The task => Give every line from the entries that contains "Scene".

Provided data =>

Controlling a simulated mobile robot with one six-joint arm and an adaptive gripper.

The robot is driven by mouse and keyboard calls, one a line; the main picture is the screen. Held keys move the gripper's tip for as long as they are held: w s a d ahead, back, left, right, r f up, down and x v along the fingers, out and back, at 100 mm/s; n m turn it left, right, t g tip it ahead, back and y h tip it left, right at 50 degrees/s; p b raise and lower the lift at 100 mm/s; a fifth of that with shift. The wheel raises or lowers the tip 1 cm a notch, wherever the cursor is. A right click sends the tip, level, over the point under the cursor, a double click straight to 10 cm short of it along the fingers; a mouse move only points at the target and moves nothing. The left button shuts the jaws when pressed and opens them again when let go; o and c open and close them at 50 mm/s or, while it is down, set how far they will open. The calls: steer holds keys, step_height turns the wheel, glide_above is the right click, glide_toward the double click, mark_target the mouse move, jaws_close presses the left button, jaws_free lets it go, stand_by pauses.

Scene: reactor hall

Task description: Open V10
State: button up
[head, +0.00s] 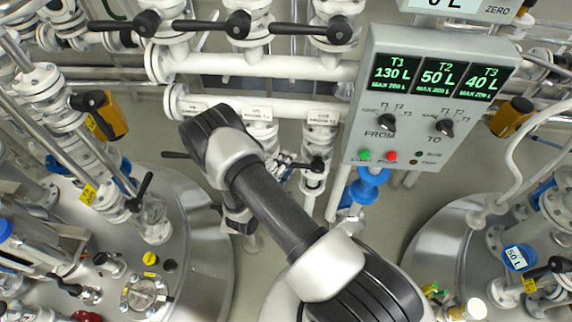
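I cannot read a V10 tag clearly in the head view. Two small white labels sit on the horizontal white pipe, a left label (257,112) and a right label (322,116), their print too small to make out. Below the right label is a valve with a black lever (315,165) on a vertical white pipe. Another black lever (176,155) sticks out left of my arm; its valve body is mostly hidden behind the arm. My arm reaches up from the bottom and bends over this area. My gripper's fingers are not clearly visible behind it.
A grey control panel (362,140) shows T1 130 L, T2 50 L, T3 40 L, with FROM and TO knobs. Several black-levered valves (237,25) line the top. Steel tanks stand at the left (205,230) and right (432,240). Pipes crowd the left side.

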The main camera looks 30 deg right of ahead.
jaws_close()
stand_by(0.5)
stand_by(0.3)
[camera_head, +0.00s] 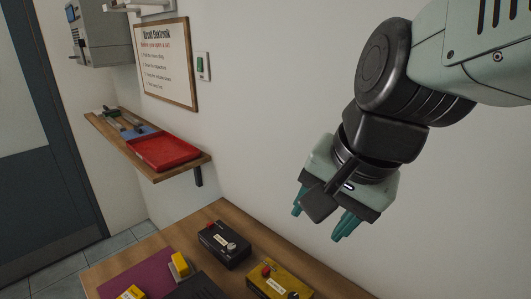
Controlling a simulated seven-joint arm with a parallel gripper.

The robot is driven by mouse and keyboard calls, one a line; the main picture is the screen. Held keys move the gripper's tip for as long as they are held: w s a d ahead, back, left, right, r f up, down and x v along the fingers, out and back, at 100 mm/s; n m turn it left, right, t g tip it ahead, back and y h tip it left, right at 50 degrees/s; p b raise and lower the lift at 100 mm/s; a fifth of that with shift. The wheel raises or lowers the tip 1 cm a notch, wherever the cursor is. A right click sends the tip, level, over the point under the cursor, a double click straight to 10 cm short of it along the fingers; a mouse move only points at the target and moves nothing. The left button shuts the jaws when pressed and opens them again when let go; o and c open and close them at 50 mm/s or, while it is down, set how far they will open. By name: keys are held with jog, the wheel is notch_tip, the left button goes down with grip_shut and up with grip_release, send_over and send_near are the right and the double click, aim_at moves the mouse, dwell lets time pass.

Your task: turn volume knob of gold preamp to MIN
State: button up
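A gold box (279,281), which looks like the gold preamp, sits on the wooden bench at the bottom of the head view. It has a red knob or button near its left end and a pale label on its face. Whether any knob is at MIN is too small to tell. My gripper (319,228) hangs above and to the right of the gold box, apart from it. Its two teal fingers are spread with nothing between them.
A black box (224,244) with a red and a pale knob stands left of the gold one. A yellow block (180,266), another yellow item (131,292) and a dark object (196,287) lie near a purple mat (137,279). A wall shelf (192,166) holds a red tray (165,150).

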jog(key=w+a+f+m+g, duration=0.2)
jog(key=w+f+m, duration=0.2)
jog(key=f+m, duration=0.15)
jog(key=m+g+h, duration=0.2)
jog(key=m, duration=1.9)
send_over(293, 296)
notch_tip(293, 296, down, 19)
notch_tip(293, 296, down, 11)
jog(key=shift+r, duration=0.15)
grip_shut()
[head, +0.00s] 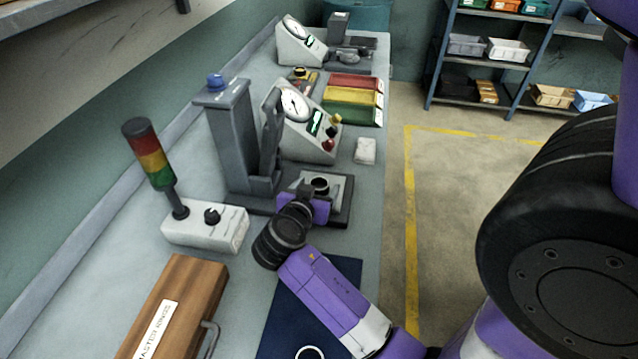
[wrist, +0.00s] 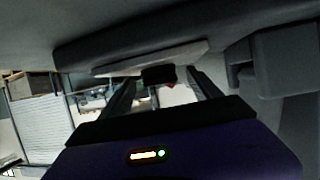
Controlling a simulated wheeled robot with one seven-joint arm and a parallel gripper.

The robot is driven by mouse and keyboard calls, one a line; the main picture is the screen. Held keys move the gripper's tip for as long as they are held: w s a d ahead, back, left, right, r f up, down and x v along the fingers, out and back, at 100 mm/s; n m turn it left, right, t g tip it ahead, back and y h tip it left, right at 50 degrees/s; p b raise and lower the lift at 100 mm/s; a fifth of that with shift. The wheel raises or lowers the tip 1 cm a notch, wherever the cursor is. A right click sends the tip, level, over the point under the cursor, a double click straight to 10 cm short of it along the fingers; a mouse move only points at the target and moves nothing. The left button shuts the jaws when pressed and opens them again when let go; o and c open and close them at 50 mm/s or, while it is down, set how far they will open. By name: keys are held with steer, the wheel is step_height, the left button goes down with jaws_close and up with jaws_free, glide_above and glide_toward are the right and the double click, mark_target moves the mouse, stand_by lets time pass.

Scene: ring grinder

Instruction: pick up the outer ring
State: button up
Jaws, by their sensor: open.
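A second pale ring (head: 309,352) lies on the dark blue mat (head: 285,318), cut by the bottom edge. I cannot tell by looks which is the outer ring. My gripper (head: 312,190) is close to the ring on the stand; its fingertips are mostly hidden by its own body there. In the wrist view my gripper (wrist: 162,80) has its two fingers apart, with a small dark block between or behind them. No ring is clearly visible there.
A signal lamp box (head: 205,228) and a wooden case (head: 175,310) stand left of my arm. A dial gauge box (head: 300,125), coloured bins (head: 352,98) and a small white block (head: 365,150) are beyond. Floor right of the bench is clear up to the shelves (head: 490,65).

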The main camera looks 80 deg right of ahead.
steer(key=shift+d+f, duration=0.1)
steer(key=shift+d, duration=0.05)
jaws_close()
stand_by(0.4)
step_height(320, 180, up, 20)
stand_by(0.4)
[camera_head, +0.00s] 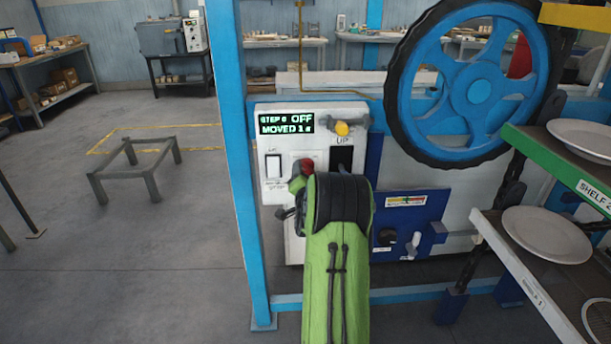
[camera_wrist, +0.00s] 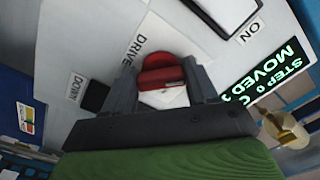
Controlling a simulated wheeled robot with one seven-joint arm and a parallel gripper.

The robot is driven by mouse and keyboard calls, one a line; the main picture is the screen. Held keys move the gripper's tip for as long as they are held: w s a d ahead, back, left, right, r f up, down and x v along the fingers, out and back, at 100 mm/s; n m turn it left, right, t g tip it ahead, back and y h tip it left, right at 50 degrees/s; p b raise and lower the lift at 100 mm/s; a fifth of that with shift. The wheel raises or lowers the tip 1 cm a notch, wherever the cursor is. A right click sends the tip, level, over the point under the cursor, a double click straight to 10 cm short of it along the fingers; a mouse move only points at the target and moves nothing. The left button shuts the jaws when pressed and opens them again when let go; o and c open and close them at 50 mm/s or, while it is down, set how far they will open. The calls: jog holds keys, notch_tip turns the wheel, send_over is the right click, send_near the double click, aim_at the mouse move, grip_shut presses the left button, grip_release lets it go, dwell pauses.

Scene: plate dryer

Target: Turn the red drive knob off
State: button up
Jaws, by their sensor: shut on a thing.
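The red drive knob (camera_wrist: 160,62) sits on the white control panel (camera_wrist: 75,38), beside a DRIVE label. My gripper (camera_wrist: 160,78) has a finger on each side of the knob and is shut on it. The knob's grip bar runs across between the fingers. In the head view, red (camera_head: 307,166) shows just above my green arm, which hides most of my gripper (camera_head: 299,186) and the lower panel. The green-lit display (camera_head: 300,122) reads "STEP 0 OFF" and "MOVED", with a last character I cannot read surely.
A white rocker switch (camera_head: 273,167) is left of the knob. A blue post (camera_head: 236,150) stands close left. A blue handwheel (camera_head: 478,88) and shelves with plates (camera_head: 546,234) are right.

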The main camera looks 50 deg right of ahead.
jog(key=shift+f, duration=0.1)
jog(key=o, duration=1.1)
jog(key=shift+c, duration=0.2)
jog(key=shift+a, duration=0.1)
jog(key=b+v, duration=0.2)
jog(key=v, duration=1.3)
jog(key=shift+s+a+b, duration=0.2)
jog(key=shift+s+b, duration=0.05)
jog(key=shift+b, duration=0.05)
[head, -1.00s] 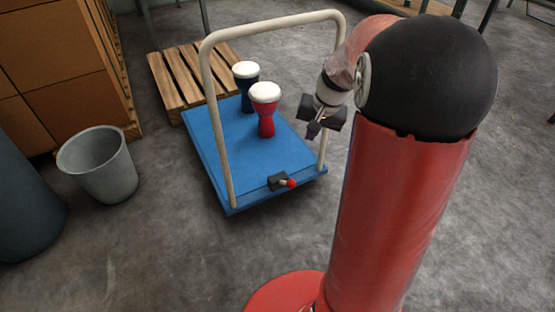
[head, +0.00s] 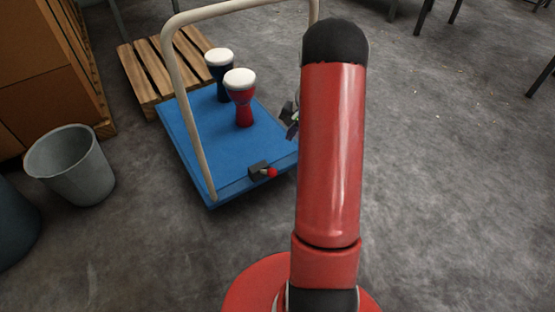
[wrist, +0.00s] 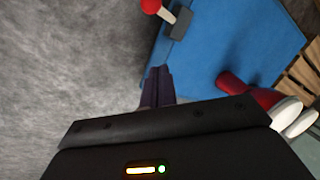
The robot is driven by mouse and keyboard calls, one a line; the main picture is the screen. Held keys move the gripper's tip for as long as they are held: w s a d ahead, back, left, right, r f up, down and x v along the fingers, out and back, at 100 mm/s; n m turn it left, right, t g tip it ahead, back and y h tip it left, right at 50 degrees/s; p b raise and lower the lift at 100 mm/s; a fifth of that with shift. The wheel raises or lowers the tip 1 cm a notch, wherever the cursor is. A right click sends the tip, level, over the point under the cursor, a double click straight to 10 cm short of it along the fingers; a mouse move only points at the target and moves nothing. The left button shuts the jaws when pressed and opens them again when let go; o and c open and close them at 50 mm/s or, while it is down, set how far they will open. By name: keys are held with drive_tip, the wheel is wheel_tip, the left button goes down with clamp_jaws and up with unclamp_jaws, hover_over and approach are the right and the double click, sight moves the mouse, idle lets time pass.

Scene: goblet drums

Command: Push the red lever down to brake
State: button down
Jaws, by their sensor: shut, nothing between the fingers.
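The red-knobbed lever (head: 271,172) sticks out from a dark block (head: 258,171) at the near edge of the blue cart (head: 268,148). In the wrist view the red knob (wrist: 151,6) shows at the top, with its pale stem running to the block (wrist: 181,23). My gripper (wrist: 159,72) is shut and empty, its fingers pointing toward the lever and apart from it. In the head view my gripper (head: 291,131) is mostly hidden behind my red arm, right of the drums and above the cart's right side.
A red goblet drum (head: 244,98) and a dark blue one (head: 220,75) stand on the cart. Its cream handle (head: 181,85) arches over the near side. A grey bucket (head: 70,165) and a wooden pallet (head: 165,70) lie left.

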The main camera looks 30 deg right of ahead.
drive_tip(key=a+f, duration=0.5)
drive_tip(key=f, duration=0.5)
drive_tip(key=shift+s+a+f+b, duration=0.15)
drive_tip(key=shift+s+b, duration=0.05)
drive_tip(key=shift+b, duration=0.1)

In response =>
Scene: reactor hall
Scene: ring grinder
Scene: plate dryer
Scene: goblet drums

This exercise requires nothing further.